In this era of booming online competition, an average user experience isn’t going to cut it. The tiny percentage of content shown on the first page of Google gets the massive majority of clicks, and therefore, revenue. You need to dominate the competition. How do you do that?

Experimentation Works by Stefan Thomke has answers.

WHAT IT’S ABOUT: Innovate your organization by continuously running high-quantity, high-velocity experiments.

WHY YOU SHOULD READ IT: To remain competitive during this continuing digital revolution, businesses—yes, yours too—need to harness the power of consumer behavior data.

HOW YOU’LL USE IT: This is your bible of data-driven decision-making. It houses a pile of evidence arguing against deferring to HiPPOs (more on that later), and a guide for beginning your business’s experiment-focused innovation.

What is experiment-focused innovation?

To get the most clicks, you need to know what’s working on your site and make it better. To do that, says Thomke, you need experiment-focused innovation.

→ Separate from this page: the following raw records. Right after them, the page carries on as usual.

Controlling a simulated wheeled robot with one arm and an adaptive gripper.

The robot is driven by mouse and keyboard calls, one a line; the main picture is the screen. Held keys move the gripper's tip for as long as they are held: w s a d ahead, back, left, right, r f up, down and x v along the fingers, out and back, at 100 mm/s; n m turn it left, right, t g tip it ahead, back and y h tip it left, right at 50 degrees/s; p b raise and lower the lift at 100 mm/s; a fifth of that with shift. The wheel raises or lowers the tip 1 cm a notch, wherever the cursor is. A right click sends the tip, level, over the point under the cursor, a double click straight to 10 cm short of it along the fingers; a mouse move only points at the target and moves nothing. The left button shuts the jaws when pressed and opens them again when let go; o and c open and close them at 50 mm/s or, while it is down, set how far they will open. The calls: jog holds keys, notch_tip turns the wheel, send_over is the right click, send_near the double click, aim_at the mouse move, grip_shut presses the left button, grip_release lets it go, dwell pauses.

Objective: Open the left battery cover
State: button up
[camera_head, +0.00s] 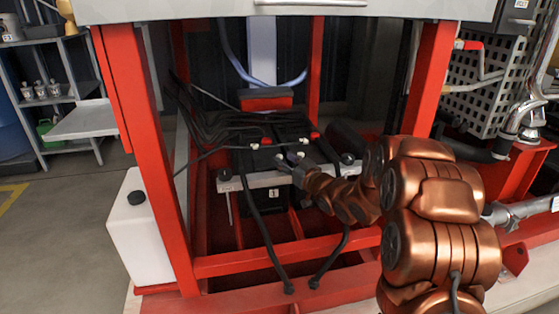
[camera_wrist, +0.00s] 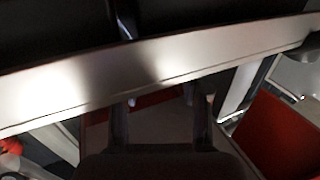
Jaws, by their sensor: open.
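Two dark batteries (camera_head: 262,158) sit side by side low inside the red frame, with black cables over them in the head view. Small red parts and pale terminals show on top. I cannot clearly tell the left battery's cover from the dark top around it. A pale metal bar (camera_head: 262,180) runs across the battery fronts, and it also crosses the wrist view (camera_wrist: 85,85). My gripper (camera_head: 290,161) is open at the bar, near the middle of the battery tops. Its dark fingers (camera_wrist: 160,108) show in the wrist view with nothing visible between them. Contact with the bar cannot be told.
Red frame posts (camera_head: 150,150) and a lower red rail (camera_head: 290,256) surround the batteries. Black cables (camera_head: 262,235) hang in front. A white tank (camera_head: 140,230) stands at the left. Pipes and a perforated guard (camera_head: 485,75) are at the right. Open floor (camera_head: 50,220) lies at far left.

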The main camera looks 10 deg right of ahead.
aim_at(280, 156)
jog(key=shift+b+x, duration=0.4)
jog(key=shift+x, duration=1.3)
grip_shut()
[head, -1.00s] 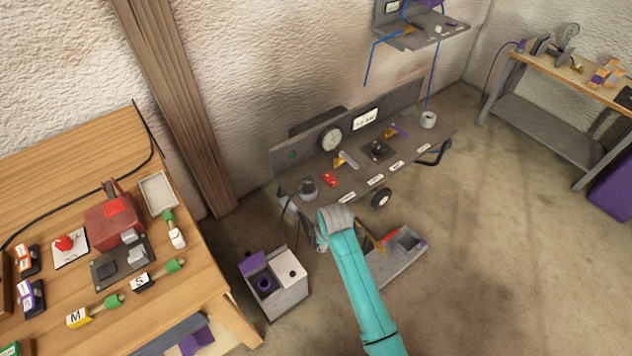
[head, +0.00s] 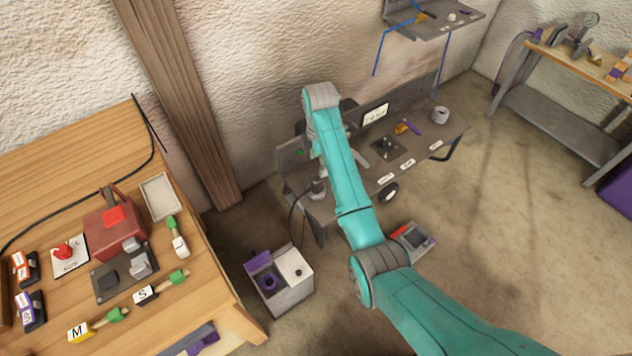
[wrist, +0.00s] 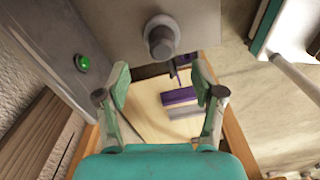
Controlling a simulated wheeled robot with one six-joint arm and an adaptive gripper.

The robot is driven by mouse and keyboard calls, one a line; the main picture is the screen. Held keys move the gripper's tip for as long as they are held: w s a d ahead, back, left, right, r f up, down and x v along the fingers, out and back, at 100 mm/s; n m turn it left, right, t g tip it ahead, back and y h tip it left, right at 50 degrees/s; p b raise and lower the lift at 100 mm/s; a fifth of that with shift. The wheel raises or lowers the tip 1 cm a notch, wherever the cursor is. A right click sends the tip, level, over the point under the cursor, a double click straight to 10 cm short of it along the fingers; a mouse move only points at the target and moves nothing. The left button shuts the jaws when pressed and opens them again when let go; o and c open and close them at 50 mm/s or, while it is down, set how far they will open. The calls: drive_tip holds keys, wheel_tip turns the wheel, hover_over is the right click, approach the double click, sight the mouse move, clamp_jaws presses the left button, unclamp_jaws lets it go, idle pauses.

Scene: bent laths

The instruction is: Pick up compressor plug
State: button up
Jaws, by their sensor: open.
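A grey cylindrical plug with a dark cord, which looks like the compressor plug (head: 318,188), stands at the left end of the grey bench (head: 408,176) in the head view. In the wrist view a grey round piece with a darker knob, likely the same plug (wrist: 161,38), sits at the top centre. My gripper (wrist: 159,80) is open and empty, its two teal fingers spread. The plug appears beyond the fingertips, roughly centred between them and apart from them. In the head view my arm hides most of my gripper and part of the bench.
A green light (wrist: 82,63) is on the grey panel left of the plug. A grey box with a purple part (head: 282,283) stands on the floor below the bench. A wooden table (head: 215,290) is at left.

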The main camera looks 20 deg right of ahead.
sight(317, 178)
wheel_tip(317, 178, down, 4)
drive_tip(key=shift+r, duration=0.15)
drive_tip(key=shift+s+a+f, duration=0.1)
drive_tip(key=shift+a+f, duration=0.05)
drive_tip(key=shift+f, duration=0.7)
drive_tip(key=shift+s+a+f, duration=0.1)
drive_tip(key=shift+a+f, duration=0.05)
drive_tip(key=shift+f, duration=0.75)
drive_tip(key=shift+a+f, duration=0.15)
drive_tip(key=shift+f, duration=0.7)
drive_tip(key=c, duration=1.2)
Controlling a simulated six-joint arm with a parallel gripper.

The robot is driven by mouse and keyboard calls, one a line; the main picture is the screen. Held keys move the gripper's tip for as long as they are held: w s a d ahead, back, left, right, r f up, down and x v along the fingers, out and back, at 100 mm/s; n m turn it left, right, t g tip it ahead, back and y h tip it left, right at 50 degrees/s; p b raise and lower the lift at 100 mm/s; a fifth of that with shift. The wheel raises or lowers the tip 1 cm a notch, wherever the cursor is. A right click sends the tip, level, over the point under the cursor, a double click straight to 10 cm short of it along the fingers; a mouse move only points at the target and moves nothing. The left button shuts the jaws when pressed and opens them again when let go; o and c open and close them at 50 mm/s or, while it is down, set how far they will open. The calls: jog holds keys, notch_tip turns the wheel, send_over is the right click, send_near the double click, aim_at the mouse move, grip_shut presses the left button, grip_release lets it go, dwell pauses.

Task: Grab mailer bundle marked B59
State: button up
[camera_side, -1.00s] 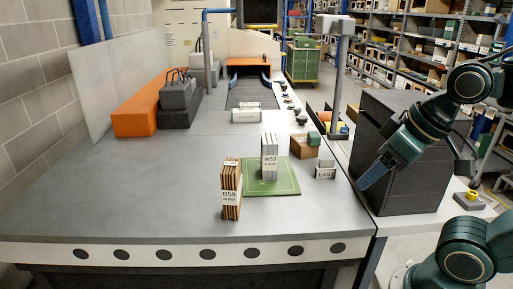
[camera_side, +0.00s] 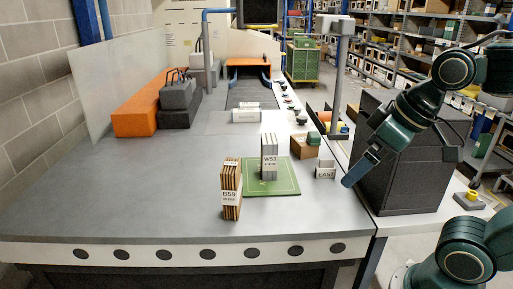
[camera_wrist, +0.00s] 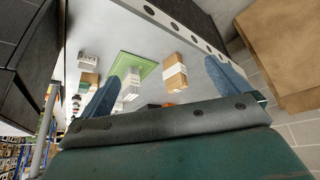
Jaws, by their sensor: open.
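The brown mailer bundle marked B59 (camera_side: 231,190) stands upright on the grey table, just left of the green mat. It also shows in the wrist view (camera_wrist: 174,77), between my finger tips and beyond them. A grey-white bundle marked W53 (camera_side: 269,158) stands on the green mat (camera_side: 285,186). My gripper (camera_side: 354,176) is open and empty above the table's right edge, well to the right of both bundles. In the wrist view its two blue fingers (camera_wrist: 160,85) are spread apart.
A small block marked EAST (camera_side: 325,172) and a cardboard box (camera_side: 304,146) stand right of the mat. A dark grey cabinet (camera_side: 405,165) stands right of the table.

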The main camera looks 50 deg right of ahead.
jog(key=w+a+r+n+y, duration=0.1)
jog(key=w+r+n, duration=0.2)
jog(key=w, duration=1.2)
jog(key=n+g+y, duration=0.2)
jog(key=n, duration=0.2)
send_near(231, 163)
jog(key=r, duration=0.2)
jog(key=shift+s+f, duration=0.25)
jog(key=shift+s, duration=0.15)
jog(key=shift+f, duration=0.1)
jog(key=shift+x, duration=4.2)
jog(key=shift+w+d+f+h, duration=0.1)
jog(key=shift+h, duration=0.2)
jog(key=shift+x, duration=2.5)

Experiment-focused innovation means regularly altering the customer experience to see if customers like a new alternative better. These tests should be plentiful and fast, says Thomke. Not a single element of the customer experience should be exempt, including online features like web appearance or aspects of physical stores like product placement.

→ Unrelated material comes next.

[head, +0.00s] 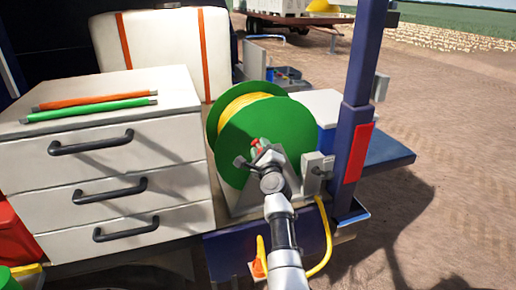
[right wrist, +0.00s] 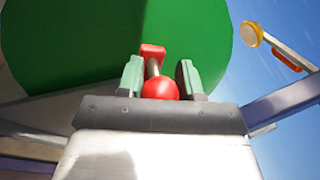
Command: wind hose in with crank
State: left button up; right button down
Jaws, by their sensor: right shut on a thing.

So, Thomke says, you need to regularly change your design and content to weed out what doesn’t work and narrow in on what works best. This may be more nausea-inducing than it sounds—data shows most of your changes will have a negative effect or none at all.

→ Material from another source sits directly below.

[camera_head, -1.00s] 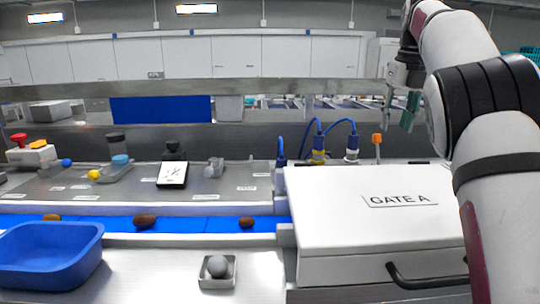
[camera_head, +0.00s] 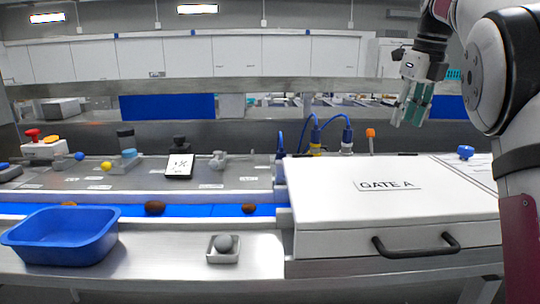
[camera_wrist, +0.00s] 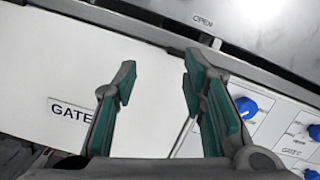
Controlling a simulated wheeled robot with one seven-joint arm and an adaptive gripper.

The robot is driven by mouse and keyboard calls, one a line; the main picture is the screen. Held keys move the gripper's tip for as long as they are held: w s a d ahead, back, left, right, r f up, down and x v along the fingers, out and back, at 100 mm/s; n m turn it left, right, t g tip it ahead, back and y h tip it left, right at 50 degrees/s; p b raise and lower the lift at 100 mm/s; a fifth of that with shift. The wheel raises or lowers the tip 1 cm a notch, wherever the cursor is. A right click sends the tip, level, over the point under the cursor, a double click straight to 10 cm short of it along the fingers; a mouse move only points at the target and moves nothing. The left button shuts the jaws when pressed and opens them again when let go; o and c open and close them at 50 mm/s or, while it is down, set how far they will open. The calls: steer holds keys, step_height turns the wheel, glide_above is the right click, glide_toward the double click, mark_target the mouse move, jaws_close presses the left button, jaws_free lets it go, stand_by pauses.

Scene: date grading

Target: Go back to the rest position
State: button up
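My gripper (camera_head: 412,103) is raised in the air at the upper right of the head view, above and behind the white GATE A box (camera_head: 395,212). Its green-padded fingers point down. In the wrist view my gripper (camera_wrist: 158,88) shows its two fingers spread apart with nothing between them. Below them lie the white lid (camera_wrist: 60,60) with the GATE label and a panel edge marked OPEN. The gripper touches nothing that I can see.
A blue conveyor (camera_head: 185,210) carries brown dates (camera_head: 155,207). Blue cables (camera_head: 314,132) rise behind the box. A blue knob (camera_head: 465,152) sits at right.

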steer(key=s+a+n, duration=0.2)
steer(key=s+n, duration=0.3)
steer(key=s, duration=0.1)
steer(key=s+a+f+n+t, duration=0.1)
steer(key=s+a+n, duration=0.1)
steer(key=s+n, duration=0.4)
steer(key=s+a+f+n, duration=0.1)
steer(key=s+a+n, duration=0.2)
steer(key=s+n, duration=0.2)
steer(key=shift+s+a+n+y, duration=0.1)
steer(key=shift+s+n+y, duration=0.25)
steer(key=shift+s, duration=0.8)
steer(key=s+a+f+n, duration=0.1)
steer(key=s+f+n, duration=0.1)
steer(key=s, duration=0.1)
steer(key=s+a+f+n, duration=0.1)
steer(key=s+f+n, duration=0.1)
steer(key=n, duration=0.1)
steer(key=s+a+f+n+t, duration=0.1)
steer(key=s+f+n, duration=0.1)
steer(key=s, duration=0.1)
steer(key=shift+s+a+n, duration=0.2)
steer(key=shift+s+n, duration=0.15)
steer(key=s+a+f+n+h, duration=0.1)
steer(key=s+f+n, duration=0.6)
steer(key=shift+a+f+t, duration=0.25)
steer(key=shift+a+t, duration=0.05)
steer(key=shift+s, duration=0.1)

Jeff Bezos says you should experiment anyway:

“Outsized returns often come from betting against conventional wisdom, and conventional wisdom is usually right . . . We all know that if you swing for the fences, you’re going to strike out a lot, but you’re also going to hit some home runs.

The difference between baseball and business, however, is that . . . no matter how well you connect with the ball, the most runs you can get is four. In business, every once in a while, when you step up to the plate, you can score 1,000 runs.”

—Jeff Bezos, 2016 Letter to Amazon Shareholders

Experimentation works because digitalization has made each “swing” cost near nothing. Better yet, each one has the potential for an exponential return. According to Thomke, Google swings so often that their results are useless 96.1% of the time.

Embrace failure, and your business can earn the innovative prowess of Google.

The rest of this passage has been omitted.